### Exercise
Copy all the material below, exactly as it stands.

### Information shown
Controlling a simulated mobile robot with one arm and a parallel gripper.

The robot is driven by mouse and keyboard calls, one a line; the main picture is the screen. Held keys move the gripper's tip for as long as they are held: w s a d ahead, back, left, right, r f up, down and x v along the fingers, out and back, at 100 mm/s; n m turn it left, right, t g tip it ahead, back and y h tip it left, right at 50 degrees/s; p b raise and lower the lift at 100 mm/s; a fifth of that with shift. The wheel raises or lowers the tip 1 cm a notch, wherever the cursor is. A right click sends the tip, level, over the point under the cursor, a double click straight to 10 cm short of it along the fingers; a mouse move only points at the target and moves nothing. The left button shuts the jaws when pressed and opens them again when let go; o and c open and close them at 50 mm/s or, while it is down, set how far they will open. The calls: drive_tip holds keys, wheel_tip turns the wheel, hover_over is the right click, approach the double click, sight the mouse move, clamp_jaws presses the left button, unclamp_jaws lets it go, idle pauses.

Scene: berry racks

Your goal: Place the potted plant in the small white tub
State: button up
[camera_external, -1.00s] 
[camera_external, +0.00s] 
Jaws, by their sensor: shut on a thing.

### Exercise result
Controlling a simulated mobile robot with one arm and a parallel gripper.

The robot is driven by mouse and keyboard calls, one a line; the main picture is the screen. Held keys move the gripper's tip for as long as they are held: w s a d ahead, back, left, right, r f up, down and x v along the fingers, out and back, at 100 mm/s; n m turn it left, right, t g tip it ahead, back and y h tip it left, right at 50 degrees/s; p b raise and lower the lift at 100 mm/s; a fifth of that with shift. The wheel raises or lowers the tip 1 cm a notch, wherever the cursor is. A right click sends the tip, level, over the point under the cursor, a double click straight to 10 cm short of it along the fingers; a mouse move only points at the target and moves nothing. The left button shuts the jaws when pressed and opens them again when let go; o and c open and close them at 50 mm/s or, while it is down, set how far they will open. The calls: drive_tip holds keys, wheel_tip turns the wheel, hover_over is the right click, approach the double click, sight the mouse move, clamp_jaws presses the left button, unclamp_jaws lets it go, idle pauses.

Scene: berry racks

Your goal: Place the potted plant in the small white tub
State: button up
[camera_external, -1.00s] 
[camera_external, +0.00s] 
Jaws, by their sensor: shut on a thing.

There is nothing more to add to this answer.